SUPPLIED RECORDS>
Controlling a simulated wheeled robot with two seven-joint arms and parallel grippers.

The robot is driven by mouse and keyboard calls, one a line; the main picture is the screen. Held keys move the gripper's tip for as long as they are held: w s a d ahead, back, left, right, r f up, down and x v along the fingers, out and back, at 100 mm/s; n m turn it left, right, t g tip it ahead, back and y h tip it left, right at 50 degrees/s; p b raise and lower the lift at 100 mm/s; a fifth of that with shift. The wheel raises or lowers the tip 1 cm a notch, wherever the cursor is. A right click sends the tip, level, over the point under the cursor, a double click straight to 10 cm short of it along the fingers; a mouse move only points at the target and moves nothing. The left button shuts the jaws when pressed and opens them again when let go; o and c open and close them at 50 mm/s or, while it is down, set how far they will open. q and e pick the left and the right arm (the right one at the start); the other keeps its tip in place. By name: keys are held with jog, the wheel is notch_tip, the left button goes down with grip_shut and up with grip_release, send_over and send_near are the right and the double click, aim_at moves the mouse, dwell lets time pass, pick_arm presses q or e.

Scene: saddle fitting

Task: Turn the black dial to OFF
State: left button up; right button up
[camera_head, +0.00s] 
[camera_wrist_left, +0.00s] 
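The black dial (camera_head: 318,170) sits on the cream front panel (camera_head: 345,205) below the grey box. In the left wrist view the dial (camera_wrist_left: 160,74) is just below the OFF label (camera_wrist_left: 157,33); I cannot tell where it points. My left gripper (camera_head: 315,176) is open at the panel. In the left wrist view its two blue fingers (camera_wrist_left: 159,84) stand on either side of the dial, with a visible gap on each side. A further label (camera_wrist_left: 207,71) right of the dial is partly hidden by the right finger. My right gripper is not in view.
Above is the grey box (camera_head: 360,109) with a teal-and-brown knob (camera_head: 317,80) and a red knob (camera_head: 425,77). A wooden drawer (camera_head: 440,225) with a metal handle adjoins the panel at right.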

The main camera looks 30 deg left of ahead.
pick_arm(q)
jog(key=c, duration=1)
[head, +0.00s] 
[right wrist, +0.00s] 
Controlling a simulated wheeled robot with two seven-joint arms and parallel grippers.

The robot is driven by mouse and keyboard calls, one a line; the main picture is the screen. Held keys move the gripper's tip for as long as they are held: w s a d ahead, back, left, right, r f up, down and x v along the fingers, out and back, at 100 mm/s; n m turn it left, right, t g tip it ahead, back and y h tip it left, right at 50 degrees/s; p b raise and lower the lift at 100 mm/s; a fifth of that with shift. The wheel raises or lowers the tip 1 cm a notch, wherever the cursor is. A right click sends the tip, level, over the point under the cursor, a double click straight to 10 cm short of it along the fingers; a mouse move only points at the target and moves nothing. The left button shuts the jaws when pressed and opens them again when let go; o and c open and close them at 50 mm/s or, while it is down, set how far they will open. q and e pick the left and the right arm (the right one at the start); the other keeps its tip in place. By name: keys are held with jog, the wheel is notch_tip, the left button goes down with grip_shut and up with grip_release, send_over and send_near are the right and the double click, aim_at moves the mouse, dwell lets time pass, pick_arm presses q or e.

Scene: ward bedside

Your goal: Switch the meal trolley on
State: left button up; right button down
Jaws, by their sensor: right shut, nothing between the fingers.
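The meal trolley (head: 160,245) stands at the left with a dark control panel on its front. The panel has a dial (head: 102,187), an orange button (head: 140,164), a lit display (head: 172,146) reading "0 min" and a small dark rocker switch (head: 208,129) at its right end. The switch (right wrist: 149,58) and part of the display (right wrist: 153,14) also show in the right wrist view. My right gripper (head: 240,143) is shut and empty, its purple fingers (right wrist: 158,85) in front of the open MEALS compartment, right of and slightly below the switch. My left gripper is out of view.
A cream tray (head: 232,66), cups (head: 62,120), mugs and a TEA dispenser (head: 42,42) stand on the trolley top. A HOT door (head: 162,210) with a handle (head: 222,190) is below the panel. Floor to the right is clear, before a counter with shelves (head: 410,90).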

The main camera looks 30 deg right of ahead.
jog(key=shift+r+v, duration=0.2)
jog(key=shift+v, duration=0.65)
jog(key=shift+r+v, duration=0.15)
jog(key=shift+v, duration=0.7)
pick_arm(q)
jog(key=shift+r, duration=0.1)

PROMPT>
Print only the lines that run from the start of the listing to the line bearing "[camera_head, +0.00s]"; please keep the first line and that last one, exactly as they appear.

SOLUTION TO THE PROBLEM>
Controlling a simulated wheeled robot with two seven-joint arms and parallel grippers.

The robot is driven by mouse and keyboard calls, one a line; the main picture is the screen. Held keys move the gripper's tip for as long as they are held: w s a d ahead, back, left, right, r f up, down and x v along the fingers, out and back, at 100 mm/s; n m turn it left, right, t g tip it ahead, back and y h tip it left, right at 50 degrees/s; p b raise and lower the lift at 100 mm/s; a fifth of that with shift. The wheel raises or lowers the tip 1 cm a notch, wherever the cursor is. A right click sends the tip, level, over the point under the cursor, a double click straight to 10 cm short of it along the fingers; a mouse move only points at the target and moves nothing. The left button shuts the jaws when pressed and opens them again when let go; o and c open and close them at 50 mm/s or, while it is down, set how far they will open. q and e pick the left and the right arm (the right one at the start); the other keeps its tip in place. By name: keys are held with jog, the wheel is notch_tip, the left button goes down with grip_shut and up with grip_release, send_over and send_near are the right and the double click, aim_at moves the mouse, dwell lets time pass, pick_arm presses q or e.

Scene: saddle fitting

Task: Turn the black dial to OFF
State: left button up; right button up
[camera_head, +0.00s] 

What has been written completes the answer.